En 1892 una selección de sus obras doctas fue publicada en París, en dos volúmenes, al cuidado y con notas de Klaproth, «Miembro de las sociedades asiáticas de París, Londres y Bombay», el mismo a quien se nombra en la nota manuscrita agregada al juego de pruebas de la Biblioteca Nacional. Esta publicación contiene una bibliografía de los trabajos eruditos de Potocki. Klaproth menciona al final el Manuscrito encontrado en Zaragoza, Avadoro y Alfonso van Worden, haciendo sobre ellos la siguiente apreciación:
«Además de sus obras doctas, el conde Jan Potocki ha escrito una novela muy interesante, de la cual sólo algunas partes han sido publicadas; su tema son las aventuras de un gentilhombre español descendiente de la casa de Gomélez, y por consecuencia de extracción morisca. El autor describe perfectamente en esta obra las costumbres de los españoles, de los musulmanes y de los sicilianos, y los caracteres están trazados en ella con gran verdad; en suma, es uno de los libros más atractivos que se hayan escrito. Por desgracia, sólo existen de él algunas copias manuscritas. La que fue enviada a París, para ser allí publicada, ha quedado en manos de la persona encargada de reverla antes de la impresión. Esperemos que una de las cinco copias, que hay en Rusia y en Polonia, saldrá a luz tarde o temprano porque, a semejanza de Don Quijote y de Gil Blas, es un libro que no envejecerá jamás».

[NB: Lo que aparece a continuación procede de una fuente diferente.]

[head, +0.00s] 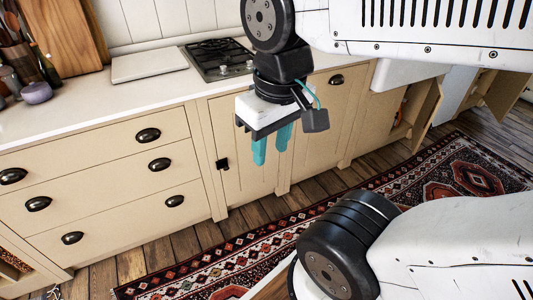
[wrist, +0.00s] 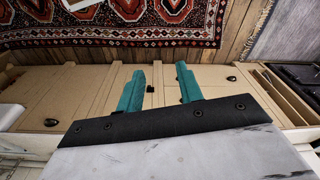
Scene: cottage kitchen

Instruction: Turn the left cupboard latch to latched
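The left cupboard latch (head: 222,164) is a small black piece at the left edge of a cream cupboard door (head: 234,187) in the head view. It is too small to tell which way its bar is turned. My gripper (head: 270,156) hangs with its teal fingers pointing down, to the right of the latch and apart from it. The fingers also show in the wrist view (wrist: 160,68), well apart with nothing held between them. A small dark piece (wrist: 150,89) shows between the fingers in the wrist view, possibly the latch. The gripper hides part of the door.
Drawers with black cup pulls (head: 148,135) stand left of the cupboard. The worktop (head: 90,110) runs above, with a hob (head: 217,58). Open cupboard doors (head: 428,108) stick out at the right. A patterned rug (head: 355,170) lies on the wooden floor in front.

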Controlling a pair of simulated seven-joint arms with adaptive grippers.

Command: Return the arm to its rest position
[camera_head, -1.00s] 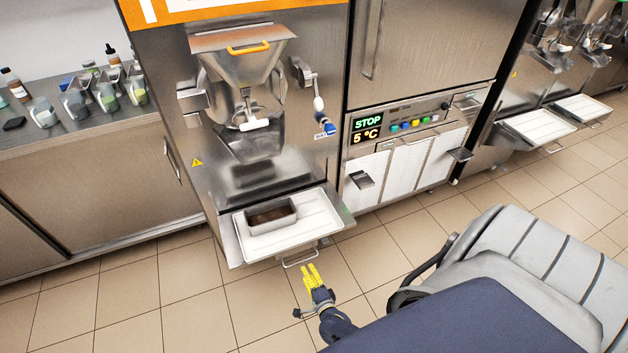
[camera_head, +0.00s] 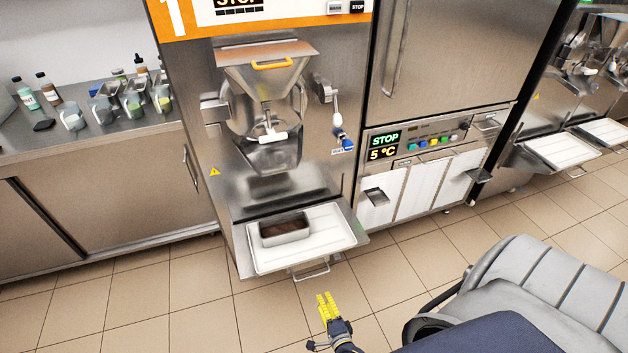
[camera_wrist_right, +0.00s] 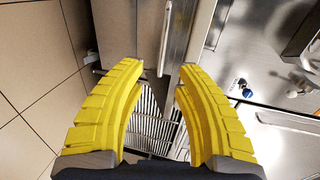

Aquí no habremos de ocuparnos de los descubrimientos del viajero y del arqueólogo, sino de aquella curiosa y casi secreta parte de su obra que prolonga las hechicerías de Cazotte y anuncia los espectros de Hoffmann. Por muchos de sus rasgos, el Manuscrito encontrado en Zaragoza pertenece aún al siglo XVIII: las escenas galantes, la afición al ocultismo, la inmoralidad sonriente e inteligente, el estilo, en fin, de una elegante sequedad, fácil, sobrio y preciso, sin resalto ni excesos. Por otros de sus caracteres, anticipa el romanticismo: nos da un pregusto de los estremecimientos inéditos que una nueva sensibilidad pedirá bien pronto a la fascinación de lo horrible y de lo macabro. Esta obra marca, pues, una etapa decisiva en la evolución del género. Su originalidad, sin embargo, le confiere títulos más notables aún. Para ello me atengo casi exclusivamente a los relatos publicados en San Petersburgo durante los años 1804 y 1805. ¿Cómo no sentir la extremada singularidad de una estructura novelesca fundada en la repetición de una misma peripecia? Porque siempre se cuenta la misma historia en los diferentes relatos encajados unos en los otros que se hacen mutuamente los personajes del nuevo Decamerón, a medida que sus aventuras les permiten conocerse. La misma situación se reproduce y multiplica sin cesar, como si espejos maléficos la reflejaran incansablemente. La historia, muy variada en la anécdota, relata siempre los encuentros y los amores de un viajero con dos hermanas que lo arrastran al lecho común, a veces solo, a veces en compañía de la propia madre de las muchachas. Después sobrevienen las apariciones, los esqueletos, los castigos sobrenaturales. El carácter harto singular de estos episodios sucesivos está muy edulcorado en la edición de 1814, pero surge con gran nitidez en la versión confidencial de San Petersburgo. Se trata, por lo demás, de relatos perfectamente discretos, como sabían escribirse en el siglo XVIII: los gestos más turbios están velados, pero no disimulados. Las dos muchachas son musulmanas, lo que permite atribuir a la costumbre del harén el que les parezca tan natural compartir al mismo hombre, a la vez que gozan entre sí. Su naturaleza verdadera se revela poco a poco y entonces aparece lo que son, es decir, criaturas demoníacas, súcubos o entidades astrológicas ligadas a la constelación de Géminis.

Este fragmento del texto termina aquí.